• _Problem requirements_
Copy each line that contains the word "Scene".

• _Records shown_
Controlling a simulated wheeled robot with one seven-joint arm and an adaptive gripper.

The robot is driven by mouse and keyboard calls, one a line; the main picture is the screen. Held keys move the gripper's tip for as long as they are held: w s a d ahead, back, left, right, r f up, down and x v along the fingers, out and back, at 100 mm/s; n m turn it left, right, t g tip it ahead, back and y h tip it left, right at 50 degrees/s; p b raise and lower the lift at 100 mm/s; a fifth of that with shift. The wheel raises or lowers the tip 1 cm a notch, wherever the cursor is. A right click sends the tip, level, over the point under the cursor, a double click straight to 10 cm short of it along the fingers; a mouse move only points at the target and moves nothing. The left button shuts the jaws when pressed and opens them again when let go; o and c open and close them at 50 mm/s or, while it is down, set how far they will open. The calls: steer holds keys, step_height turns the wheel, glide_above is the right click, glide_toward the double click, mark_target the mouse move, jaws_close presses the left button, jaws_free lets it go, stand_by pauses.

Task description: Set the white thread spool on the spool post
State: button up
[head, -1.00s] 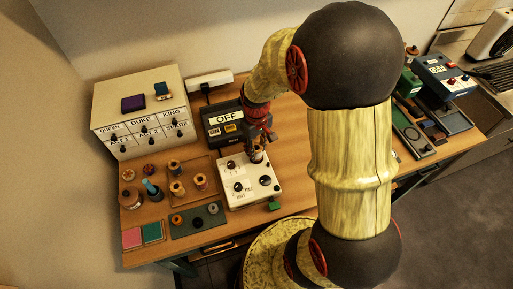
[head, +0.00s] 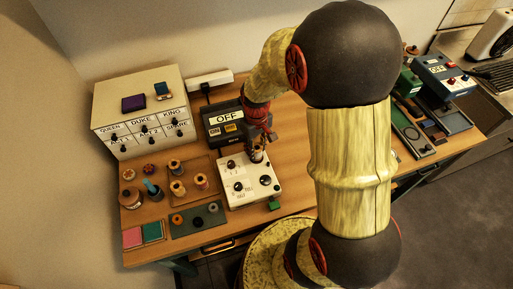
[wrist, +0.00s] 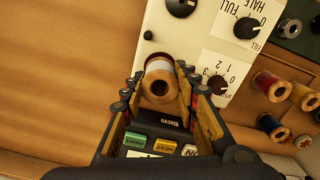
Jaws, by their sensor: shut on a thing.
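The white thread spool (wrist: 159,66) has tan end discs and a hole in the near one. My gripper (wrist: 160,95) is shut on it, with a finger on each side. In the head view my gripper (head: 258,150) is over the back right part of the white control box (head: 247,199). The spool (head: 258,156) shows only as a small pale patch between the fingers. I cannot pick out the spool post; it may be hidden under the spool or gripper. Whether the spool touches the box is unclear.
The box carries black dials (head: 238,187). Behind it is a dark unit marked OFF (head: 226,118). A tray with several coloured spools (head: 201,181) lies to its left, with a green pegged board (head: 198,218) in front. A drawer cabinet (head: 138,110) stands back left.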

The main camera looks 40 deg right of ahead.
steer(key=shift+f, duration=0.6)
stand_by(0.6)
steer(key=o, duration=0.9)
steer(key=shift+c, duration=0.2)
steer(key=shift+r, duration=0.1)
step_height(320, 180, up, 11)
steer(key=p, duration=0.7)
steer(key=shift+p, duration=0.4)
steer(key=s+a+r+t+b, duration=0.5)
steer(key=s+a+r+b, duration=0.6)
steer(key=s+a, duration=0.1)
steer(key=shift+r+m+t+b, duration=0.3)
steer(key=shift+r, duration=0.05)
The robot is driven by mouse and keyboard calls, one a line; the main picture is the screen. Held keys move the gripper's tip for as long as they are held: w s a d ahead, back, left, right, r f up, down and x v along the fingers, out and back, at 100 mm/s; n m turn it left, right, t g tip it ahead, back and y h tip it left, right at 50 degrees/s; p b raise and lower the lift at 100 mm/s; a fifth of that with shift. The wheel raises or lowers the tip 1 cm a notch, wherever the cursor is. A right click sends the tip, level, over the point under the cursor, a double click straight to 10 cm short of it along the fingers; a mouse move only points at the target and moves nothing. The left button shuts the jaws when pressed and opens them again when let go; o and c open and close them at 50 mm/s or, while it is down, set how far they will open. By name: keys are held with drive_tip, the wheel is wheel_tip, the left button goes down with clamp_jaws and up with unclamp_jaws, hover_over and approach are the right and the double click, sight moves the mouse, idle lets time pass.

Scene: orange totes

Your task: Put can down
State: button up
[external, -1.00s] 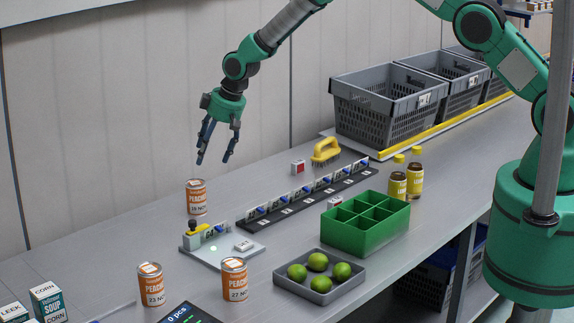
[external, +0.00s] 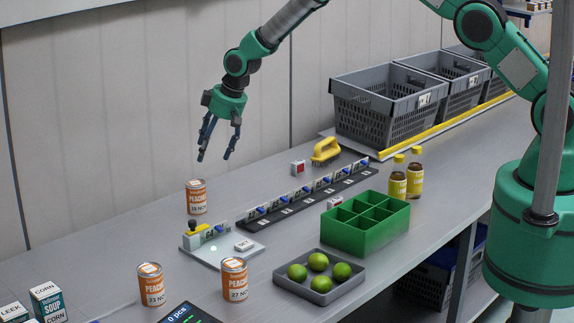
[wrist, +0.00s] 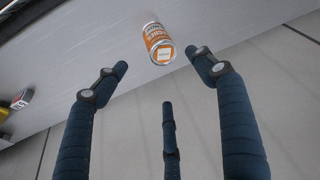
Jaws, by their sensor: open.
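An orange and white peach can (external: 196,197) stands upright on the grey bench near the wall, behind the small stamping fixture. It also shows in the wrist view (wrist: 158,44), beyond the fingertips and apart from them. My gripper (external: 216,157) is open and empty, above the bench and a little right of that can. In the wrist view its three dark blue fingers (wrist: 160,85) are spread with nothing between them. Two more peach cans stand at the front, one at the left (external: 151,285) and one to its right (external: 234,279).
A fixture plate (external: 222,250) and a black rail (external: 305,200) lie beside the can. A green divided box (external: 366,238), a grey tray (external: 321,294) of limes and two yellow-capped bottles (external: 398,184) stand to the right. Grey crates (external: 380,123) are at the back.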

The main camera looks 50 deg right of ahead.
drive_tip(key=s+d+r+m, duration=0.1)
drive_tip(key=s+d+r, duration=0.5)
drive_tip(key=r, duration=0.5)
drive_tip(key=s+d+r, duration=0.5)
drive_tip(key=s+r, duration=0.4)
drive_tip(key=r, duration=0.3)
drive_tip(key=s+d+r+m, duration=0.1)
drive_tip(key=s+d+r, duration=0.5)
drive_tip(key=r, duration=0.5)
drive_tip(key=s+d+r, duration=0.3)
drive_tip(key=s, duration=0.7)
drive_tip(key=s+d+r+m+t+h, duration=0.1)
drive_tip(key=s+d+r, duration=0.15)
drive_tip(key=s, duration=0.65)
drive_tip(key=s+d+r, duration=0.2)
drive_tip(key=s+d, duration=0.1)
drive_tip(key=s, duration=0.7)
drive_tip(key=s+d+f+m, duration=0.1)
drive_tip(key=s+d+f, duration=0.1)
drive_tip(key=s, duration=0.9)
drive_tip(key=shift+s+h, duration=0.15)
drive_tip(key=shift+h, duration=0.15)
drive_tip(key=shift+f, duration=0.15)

---

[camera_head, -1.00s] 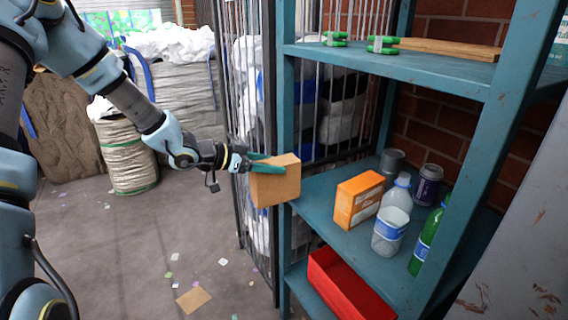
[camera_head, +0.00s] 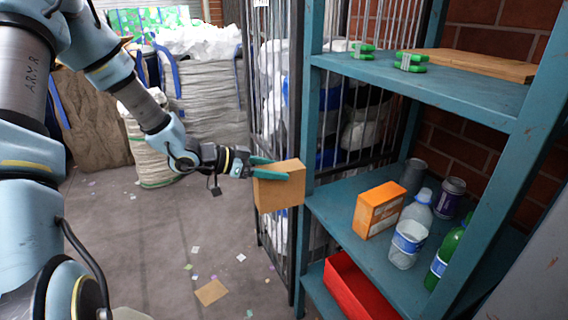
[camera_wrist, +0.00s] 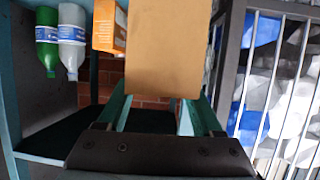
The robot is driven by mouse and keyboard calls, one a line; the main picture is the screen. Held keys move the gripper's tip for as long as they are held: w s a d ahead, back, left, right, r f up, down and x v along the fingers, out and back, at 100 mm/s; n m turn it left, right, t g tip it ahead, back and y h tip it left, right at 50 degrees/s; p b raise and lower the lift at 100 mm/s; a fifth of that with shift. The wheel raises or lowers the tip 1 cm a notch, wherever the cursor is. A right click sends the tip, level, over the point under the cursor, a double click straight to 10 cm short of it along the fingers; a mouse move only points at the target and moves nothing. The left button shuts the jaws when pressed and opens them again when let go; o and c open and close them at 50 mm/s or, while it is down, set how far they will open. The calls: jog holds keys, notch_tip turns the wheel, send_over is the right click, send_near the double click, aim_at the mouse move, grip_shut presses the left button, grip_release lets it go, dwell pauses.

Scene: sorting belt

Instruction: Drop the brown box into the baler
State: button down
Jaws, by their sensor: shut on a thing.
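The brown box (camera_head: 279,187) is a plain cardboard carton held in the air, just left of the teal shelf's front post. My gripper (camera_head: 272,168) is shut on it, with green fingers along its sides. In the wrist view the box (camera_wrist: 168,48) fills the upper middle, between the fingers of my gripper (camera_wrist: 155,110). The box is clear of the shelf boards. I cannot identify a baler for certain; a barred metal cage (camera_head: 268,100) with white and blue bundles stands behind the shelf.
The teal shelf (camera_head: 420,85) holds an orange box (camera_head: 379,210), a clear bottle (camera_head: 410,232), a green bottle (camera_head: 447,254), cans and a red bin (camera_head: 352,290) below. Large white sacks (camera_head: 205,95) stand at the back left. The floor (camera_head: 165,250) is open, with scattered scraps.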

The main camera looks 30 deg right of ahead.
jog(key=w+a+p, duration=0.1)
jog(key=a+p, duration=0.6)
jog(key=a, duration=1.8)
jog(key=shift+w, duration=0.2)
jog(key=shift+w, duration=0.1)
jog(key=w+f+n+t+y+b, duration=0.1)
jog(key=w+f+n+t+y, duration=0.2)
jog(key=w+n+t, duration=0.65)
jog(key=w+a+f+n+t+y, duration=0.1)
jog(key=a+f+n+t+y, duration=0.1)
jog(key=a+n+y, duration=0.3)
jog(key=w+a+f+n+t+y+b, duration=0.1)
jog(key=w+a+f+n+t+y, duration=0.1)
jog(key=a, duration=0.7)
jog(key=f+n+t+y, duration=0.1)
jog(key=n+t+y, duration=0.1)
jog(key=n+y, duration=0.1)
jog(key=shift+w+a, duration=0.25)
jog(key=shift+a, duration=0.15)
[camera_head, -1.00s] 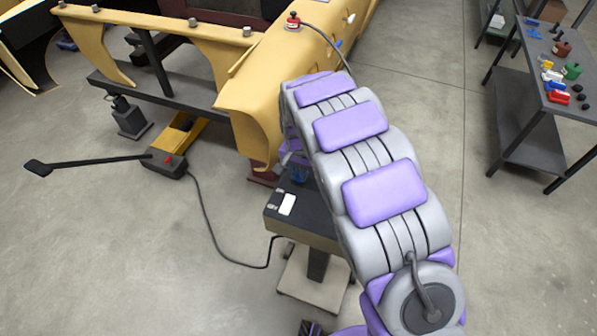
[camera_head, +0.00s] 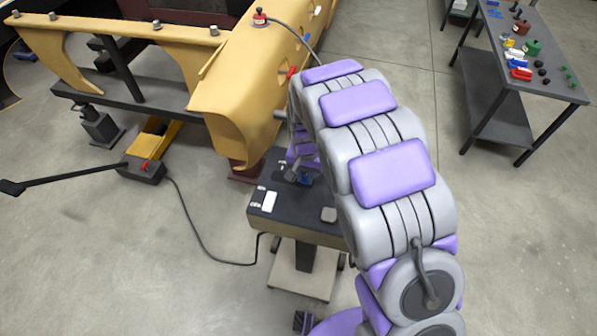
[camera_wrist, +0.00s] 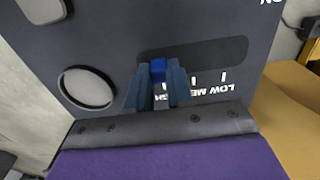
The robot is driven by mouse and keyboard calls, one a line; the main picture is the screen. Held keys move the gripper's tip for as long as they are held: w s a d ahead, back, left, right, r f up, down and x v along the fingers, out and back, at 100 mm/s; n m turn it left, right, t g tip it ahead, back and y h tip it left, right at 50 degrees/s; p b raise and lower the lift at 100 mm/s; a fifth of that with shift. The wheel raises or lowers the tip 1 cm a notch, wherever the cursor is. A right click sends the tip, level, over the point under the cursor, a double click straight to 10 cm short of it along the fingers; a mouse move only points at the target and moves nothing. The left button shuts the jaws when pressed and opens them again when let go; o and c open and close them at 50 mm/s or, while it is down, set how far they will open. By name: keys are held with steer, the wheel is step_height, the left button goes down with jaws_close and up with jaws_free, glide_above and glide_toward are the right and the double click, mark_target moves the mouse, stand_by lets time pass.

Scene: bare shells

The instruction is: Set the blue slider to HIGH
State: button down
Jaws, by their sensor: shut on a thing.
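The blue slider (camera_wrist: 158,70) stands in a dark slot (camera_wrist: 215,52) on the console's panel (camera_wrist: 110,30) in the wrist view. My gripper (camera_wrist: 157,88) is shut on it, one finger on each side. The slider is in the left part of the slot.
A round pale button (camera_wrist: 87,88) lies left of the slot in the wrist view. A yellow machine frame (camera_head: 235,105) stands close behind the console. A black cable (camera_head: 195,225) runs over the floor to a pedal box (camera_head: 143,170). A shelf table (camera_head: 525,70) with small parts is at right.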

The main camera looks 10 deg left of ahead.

• _Task solution_
Scene: orange totes
Scene: sorting belt
Scene: bare shells

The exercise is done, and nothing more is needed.